Other translations include “the people who command among the people of Jesus” in Lalana Chinantec, “the old men who watched over the believers” in Morelos Nahuatl, or the ones guarding the brethren” in Isthmus Mixe. (Source: Viola Waterhouse in Notes on Translation August 1966, p. 86ff.)
The Greek that is typically translated as “eternity,” “forever,” or “forever and ever” in English are translated in Mairasi as “mashed out infinitely.” Lloyd Peckham explains: “Bark cloth required pounding. It got longer and wider as it got pounded. Similarly, life gets pounded or mashed to lengthen it into infinity. Tubers also get mashed into the standard way of serving the staple food, like the fufu of Uganda, or like poi of Hawaii. It spreads out into infinity.” (Source: Lloyd Peckham)
In Lisu the phrase “forever and ever” is translated as ꓕꓲꓽ ꓞꓲꓼ ꓕꓲ ꓑ — thi tsi thi pa, verbatim translated as “one – lifetime – one – world.” This construction follows a traditional four-couplet construct in oral Lisu poetry that is usually in the form ABAC or ABCB. (Source: Arrington 2020, p. 57f.)
The Hebrew, Aramaic and Greek terms that are often translated as “worship” (also, “kneel down” or “bow down”) are likewise translated in other languages in certain categories, including those based on physical activity, those which incorporate some element of “speaking” or “declaring,” and those which specify some type of mental activity.
Following is a list of (back-) translations (click or tap for details):
Obolo: itọtọbọ ebum: “express reverence and devotion” (source: Enene Enene)
Ngäbere: “cut oneself down before” (“This figure of speech comes from the picture of towering mahoganies in the forest which, under the woodman’s ax, quiver, waver, and then in solemn, thunderous crashing bury their lofty heads in the upstretched arms of the surrounding forest. This is the experience of every true worshiper who sees ‘the Lord, high and lifted up.’ Our own unworthiness brings us low. As the Valientes say, ‘we cut ourselves down before’ His presence. Our heads, which have been carried high in self-confidence, sink lower and lower in worship.)
Tzeltal: “end oneself before God.” (“Only by coming to the end of oneself can one truly worship. The animist worships his deities in the hope of receiving corresponding benefits, and some pagans in Christendom think that church attendance is a guarantee of success in this life and good luck in the future. But God has never set a price on worship except the price that we must pay, namely, ‘coming to the end of ourselves.'”) (Source of this and the one above: Nida 1952, p. 163)

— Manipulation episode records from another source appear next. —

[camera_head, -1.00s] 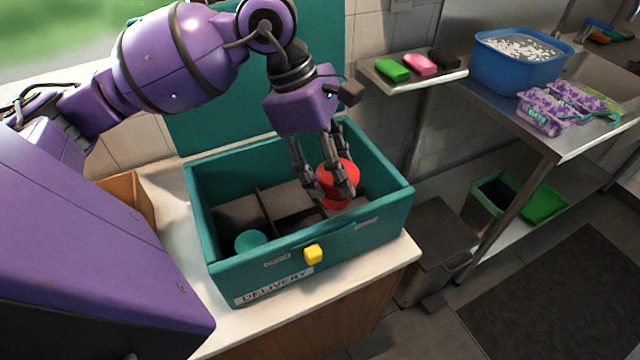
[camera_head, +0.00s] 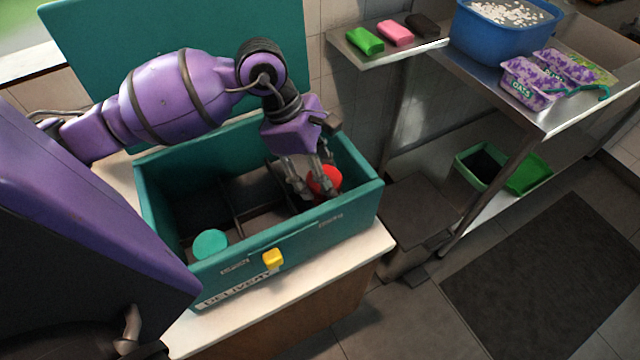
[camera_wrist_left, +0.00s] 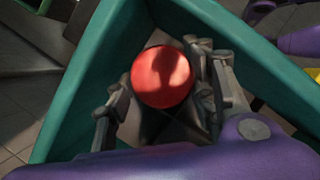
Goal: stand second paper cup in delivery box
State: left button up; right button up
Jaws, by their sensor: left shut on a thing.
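The teal delivery box (camera_head: 160,225) stands open on the counter, with dividers inside. My left gripper (camera_head: 315,185) reaches down into its right-hand part and is shut on a red cup (camera_head: 324,181). In the left wrist view the red cup (camera_wrist_left: 162,77) shows its round red top between the fingers (camera_wrist_left: 160,95), inside a corner of the box. Whether its base touches the box floor is hidden. A teal round-topped cup (camera_head: 210,244) stands in the front left compartment. My right gripper is not in view.
A yellow latch (camera_head: 272,257) is on the box front. The raised teal lid (camera_head: 190,40) is behind. To the right are a shelf with sponges (camera_head: 396,33), a blue tub (camera_head: 500,35) and purple oats packs (camera_head: 535,80). A dark bin (camera_head: 415,215) stands beside the counter.

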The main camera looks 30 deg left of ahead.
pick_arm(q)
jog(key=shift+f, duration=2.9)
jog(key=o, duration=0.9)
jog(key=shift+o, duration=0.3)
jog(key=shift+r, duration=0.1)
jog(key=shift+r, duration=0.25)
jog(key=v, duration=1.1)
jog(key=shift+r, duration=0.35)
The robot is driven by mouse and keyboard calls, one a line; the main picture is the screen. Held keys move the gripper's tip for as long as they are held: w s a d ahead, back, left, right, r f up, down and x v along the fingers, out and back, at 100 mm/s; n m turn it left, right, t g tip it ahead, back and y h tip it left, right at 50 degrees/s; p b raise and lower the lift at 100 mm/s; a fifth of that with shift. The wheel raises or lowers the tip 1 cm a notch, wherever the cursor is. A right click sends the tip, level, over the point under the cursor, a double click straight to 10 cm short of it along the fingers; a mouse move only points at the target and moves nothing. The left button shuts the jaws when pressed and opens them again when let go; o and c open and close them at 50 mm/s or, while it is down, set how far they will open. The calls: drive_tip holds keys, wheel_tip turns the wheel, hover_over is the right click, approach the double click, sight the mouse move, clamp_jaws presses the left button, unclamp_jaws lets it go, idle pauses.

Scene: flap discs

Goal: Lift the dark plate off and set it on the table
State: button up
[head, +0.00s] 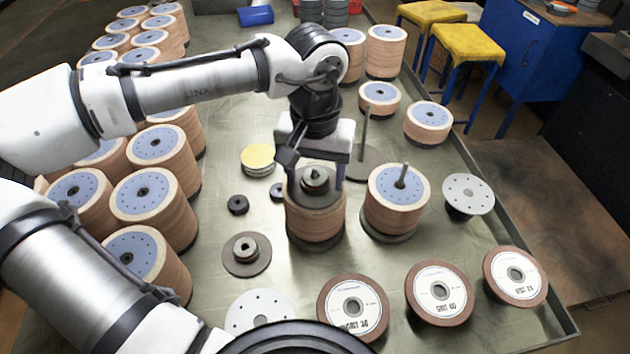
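The dark plate (328,200) with a raised black hub lies on top of a stack of tan flap discs (314,226), left of the table's middle. My gripper (315,177) points down over this stack, with its two fingers apart at the left and right sides of the plate. I cannot tell whether the fingers touch the plate's rim. The plate looks level and seems to rest on the stack. The gripper body and wrist hide part of the plate's far side. The metal table (215,285) carries everything.
A second stack (396,200) with a bare rod stands close on the right. An upright post (365,130) is behind. Another dark disc with a hub (246,253) lies front left. Labelled discs (440,292) line the front. Several tall stacks (153,193) crowd the left.

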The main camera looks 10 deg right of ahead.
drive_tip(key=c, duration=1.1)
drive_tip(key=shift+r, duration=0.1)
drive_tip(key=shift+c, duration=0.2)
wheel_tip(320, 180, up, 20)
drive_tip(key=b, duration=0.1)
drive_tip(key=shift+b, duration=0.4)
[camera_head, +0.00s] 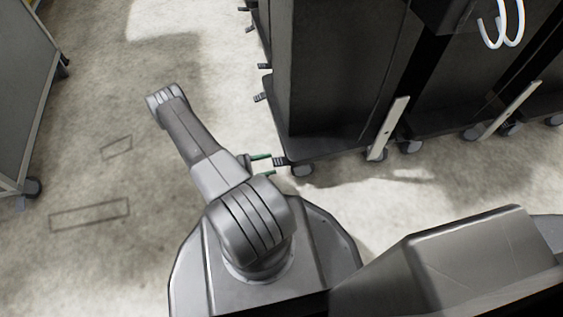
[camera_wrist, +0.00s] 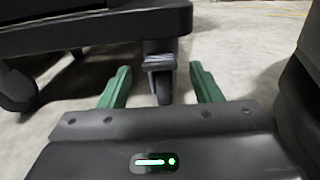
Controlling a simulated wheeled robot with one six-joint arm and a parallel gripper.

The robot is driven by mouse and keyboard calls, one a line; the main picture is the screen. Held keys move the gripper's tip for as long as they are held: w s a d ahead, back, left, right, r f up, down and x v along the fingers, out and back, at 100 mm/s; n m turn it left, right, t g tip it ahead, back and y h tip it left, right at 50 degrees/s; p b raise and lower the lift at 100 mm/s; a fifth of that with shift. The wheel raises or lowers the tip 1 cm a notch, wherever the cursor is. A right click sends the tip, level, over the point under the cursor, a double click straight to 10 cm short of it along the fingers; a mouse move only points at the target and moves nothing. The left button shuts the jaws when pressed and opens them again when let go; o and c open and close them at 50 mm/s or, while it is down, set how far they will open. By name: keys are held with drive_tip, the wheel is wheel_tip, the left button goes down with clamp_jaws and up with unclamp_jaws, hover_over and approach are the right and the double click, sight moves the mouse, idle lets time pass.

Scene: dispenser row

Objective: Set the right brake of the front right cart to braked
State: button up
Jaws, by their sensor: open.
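The dark cart (camera_head: 325,75) stands upright at the top centre of the head view, and its base edge also shows in the wrist view (camera_wrist: 90,32). A small dark ribbed brake pedal (camera_head: 280,161) sticks out at its near left corner, beside a grey caster (camera_head: 302,170). In the wrist view a caster (camera_wrist: 163,82) hangs below the base, with a grey pedal part (camera_wrist: 158,63) at its top. My gripper (camera_head: 272,165) is low, with its green fingers apart on either side of the pedal. Contact and the pedal's setting cannot be told.
More dark carts stand to the right, with a pale upright bar (camera_head: 389,128) between them. Other pedals (camera_head: 260,97) stick out further back along the row. A grey cabinet on casters (camera_head: 25,90) stands at the far left. The concrete floor (camera_head: 100,120) between is clear.

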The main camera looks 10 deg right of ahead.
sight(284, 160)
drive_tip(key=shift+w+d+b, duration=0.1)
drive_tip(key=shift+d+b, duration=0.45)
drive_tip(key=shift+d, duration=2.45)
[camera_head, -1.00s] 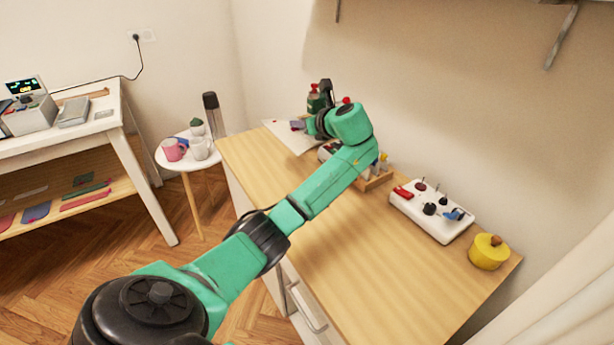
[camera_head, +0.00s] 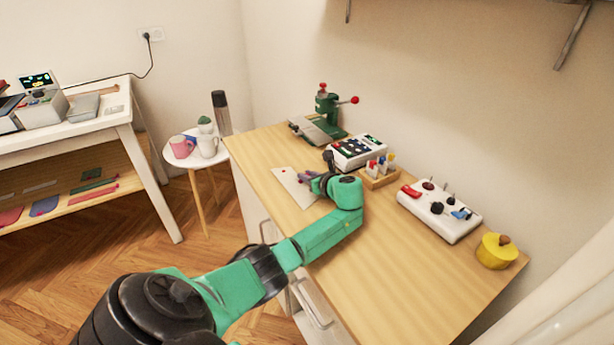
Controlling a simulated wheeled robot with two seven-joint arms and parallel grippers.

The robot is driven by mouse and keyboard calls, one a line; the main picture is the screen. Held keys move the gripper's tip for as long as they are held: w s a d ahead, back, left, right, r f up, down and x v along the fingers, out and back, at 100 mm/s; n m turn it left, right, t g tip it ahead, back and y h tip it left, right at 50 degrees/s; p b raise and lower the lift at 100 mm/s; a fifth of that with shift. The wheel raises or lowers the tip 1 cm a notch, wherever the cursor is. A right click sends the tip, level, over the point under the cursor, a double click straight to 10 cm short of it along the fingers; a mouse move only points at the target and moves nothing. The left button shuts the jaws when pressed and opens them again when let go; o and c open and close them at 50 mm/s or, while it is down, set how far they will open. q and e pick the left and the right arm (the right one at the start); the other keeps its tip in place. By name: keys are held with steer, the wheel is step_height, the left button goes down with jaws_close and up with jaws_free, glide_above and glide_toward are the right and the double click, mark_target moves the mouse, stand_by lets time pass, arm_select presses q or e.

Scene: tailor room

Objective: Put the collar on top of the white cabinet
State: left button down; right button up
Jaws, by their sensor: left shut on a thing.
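The collar appears to be a flat cream piece (camera_head: 291,186) over the wooden top of the white cabinet (camera_head: 390,285). My left gripper (camera_head: 308,178) is shut on its right edge. I cannot tell whether the piece touches the top or hangs slightly above it. My left arm reaches in from the bottom left across the cabinet's front edge, and its wrist partly hides the gripper. My right gripper is not in view.
A green press (camera_head: 325,118) stands at the back of the cabinet top. A white device (camera_head: 358,151), a wooden holder (camera_head: 380,178), a white control box (camera_head: 438,212) and a yellow pot (camera_head: 496,251) line the wall side. The front right of the top is clear.

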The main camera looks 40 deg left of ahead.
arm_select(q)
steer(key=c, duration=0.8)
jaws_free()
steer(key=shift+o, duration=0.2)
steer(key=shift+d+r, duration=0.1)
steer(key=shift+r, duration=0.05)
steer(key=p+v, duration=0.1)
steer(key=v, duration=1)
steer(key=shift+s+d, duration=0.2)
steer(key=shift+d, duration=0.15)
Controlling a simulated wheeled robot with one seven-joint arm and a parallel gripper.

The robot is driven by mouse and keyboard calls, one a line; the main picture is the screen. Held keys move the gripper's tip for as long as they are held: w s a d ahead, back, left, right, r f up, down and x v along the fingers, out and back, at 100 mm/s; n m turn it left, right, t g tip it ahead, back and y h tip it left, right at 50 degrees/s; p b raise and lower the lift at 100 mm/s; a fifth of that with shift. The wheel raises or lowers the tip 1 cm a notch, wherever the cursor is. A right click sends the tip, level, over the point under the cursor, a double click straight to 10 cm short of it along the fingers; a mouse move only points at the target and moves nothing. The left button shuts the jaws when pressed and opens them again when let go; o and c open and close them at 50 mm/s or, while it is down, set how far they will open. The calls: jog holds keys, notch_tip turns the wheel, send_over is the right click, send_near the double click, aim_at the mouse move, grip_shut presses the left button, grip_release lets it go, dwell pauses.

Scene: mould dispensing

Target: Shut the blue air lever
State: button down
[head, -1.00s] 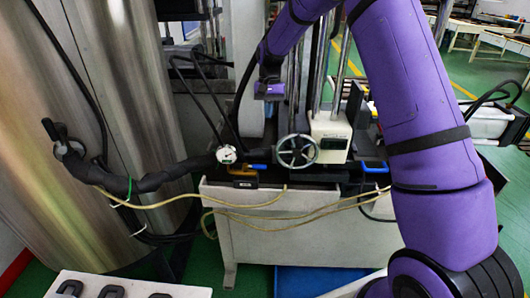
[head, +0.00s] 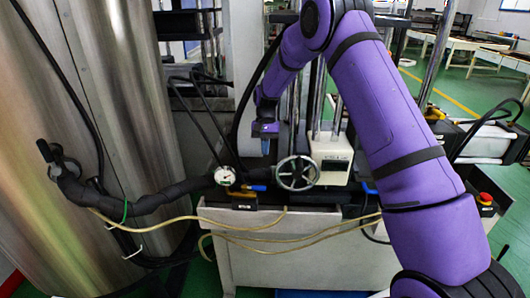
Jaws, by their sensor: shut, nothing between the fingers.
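A small blue lever (head: 259,187) sits at the machine's front, just right of the round pressure gauge (head: 225,176) and above a yellow-brown valve fitting (head: 243,195). It looks roughly level, pointing right; its exact angle is hard to read at this size. My gripper (head: 266,150) points downward above the lever, in front of the grey column. It is shut and empty, with a visible gap down to the lever. The fingertips are small and dark in this view.
A spoked handwheel (head: 297,173) stands just right of the lever, with a white box (head: 331,158) behind it. A thick black hose (head: 150,203) runs in from the left. Yellow tubing (head: 270,222) hangs across the front panel (head: 300,264). Steel tanks (head: 95,110) fill the left.

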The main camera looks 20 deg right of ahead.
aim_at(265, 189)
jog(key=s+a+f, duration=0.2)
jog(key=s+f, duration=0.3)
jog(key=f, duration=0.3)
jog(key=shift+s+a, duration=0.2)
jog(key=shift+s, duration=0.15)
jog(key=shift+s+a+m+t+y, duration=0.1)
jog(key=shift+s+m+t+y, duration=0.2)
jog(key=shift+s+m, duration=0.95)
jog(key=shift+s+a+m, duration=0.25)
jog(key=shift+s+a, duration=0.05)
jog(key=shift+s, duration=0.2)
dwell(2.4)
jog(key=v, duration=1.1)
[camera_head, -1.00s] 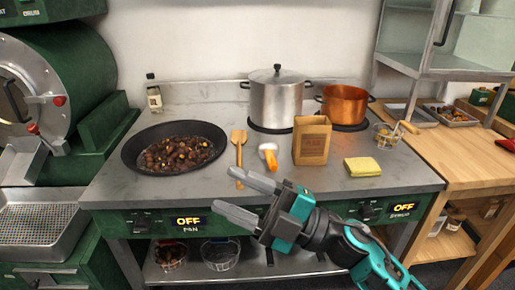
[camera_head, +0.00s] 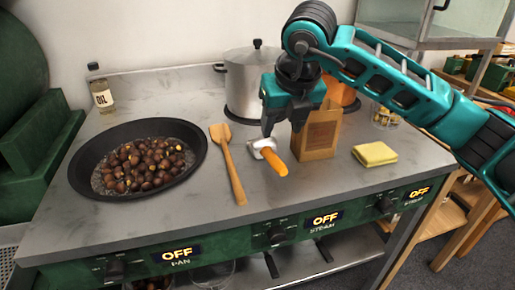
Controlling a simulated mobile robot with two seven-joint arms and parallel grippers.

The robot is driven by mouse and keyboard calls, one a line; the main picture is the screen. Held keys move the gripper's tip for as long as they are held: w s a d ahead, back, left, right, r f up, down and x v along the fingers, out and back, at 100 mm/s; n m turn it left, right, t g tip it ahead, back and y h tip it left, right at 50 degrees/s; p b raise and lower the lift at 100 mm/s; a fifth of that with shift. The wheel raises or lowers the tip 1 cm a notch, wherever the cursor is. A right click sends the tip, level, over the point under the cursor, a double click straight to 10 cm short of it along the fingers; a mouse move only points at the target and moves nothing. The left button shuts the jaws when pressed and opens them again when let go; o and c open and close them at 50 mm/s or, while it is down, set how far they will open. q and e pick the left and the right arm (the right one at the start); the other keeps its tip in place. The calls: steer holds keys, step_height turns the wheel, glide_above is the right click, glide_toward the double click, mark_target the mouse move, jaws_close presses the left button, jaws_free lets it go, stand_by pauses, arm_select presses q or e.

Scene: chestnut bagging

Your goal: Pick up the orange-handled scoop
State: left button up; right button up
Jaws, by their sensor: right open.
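The orange-handled scoop (camera_head: 275,163) lies on the grey counter, with its pale metal head toward the back left and its orange handle toward the front right. My right gripper (camera_head: 283,133) points down just above and behind the scoop, its fingers apart and nothing seen between them. The fingertips appear close to the scoop's head; I cannot tell whether they touch it. My left gripper is out of view.
A wooden spatula (camera_head: 230,166) lies left of the scoop. A paper bag (camera_head: 318,139) stands close on its right, beside a yellow cloth (camera_head: 375,154). A pan of chestnuts (camera_head: 88,190) is at left. A steel pot (camera_head: 243,85) stands behind. The counter in front is clear.

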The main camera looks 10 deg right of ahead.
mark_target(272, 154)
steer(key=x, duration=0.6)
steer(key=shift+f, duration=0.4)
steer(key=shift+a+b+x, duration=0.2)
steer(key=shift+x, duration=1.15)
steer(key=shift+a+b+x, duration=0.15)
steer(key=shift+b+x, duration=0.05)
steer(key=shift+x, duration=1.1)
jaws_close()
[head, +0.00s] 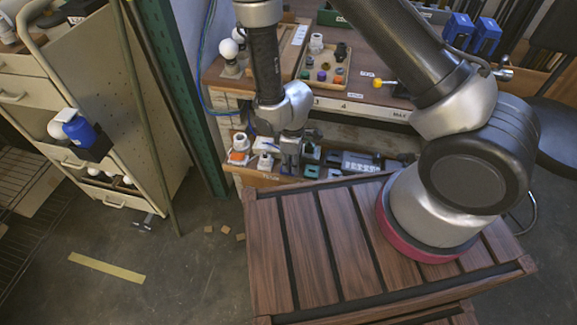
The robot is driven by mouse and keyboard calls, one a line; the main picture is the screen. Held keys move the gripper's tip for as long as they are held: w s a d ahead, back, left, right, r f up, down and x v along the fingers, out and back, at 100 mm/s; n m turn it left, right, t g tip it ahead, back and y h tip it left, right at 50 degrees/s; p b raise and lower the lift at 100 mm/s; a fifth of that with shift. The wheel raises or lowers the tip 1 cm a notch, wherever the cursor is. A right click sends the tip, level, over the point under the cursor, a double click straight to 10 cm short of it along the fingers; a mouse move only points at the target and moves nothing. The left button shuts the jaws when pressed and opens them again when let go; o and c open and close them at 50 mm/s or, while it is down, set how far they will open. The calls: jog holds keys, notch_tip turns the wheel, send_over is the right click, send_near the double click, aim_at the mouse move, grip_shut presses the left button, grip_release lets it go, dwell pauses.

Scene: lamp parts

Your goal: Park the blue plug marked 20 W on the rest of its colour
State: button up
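My gripper (290,170) points down at the low front shelf (262,181) of the bench. Its fingers are small and partly merge with the parts behind them, so I cannot tell whether they are open or hold anything. No 20 W marking is readable, so I cannot tell which piece is the blue plug. On the low shelf stand an orange-and-white part (238,155), a white part (265,161) and a teal block (311,155). I cannot make out a blue rest for certain.
A grey-blue block (360,162) with small markings lies right of my gripper on the shelf. White bulbs (229,48) stand at the bench's left. Two blue containers (485,37) stand at back right. A cart (90,100) stands left; the floor between is mostly open.

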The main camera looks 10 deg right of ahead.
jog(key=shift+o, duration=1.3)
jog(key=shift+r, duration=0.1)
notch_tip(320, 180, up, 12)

Folopa: “die under God” (“an idiom that roughly back-translates “dying under God” which means lifting up his name and praising him and to acknowledge by everything one does and thanks that God is superior.”) (Source: Anderson / Moore, p. 202)
Chokwe: kuivayila — “rub something on” (“When anyone goes into the presence of a king or other superior, according to native law and custom the inferior gets down on the ground, takes a little earth in the fingers of his right hand, rubs it on his own body, and then claps his hands in homage and the greeting of friendship. It is a token of veneration, of homage, of extreme gratitude for some favor received. It is also a recognition of kingship, lordship, and a prostrating of oneself in its presence. Yet it simply is the applicative form of ‘to rub something on oneself’, this form of the verb giving the value of ‘because of.’ Thus in God’s presence as king and Lord we metaphorically rub dirt on ourselves, thus acknowledging Him for what He really is and what He has done for us.”) (Source: D. B. Long in The Bible Translator 1952, p. 87ff. )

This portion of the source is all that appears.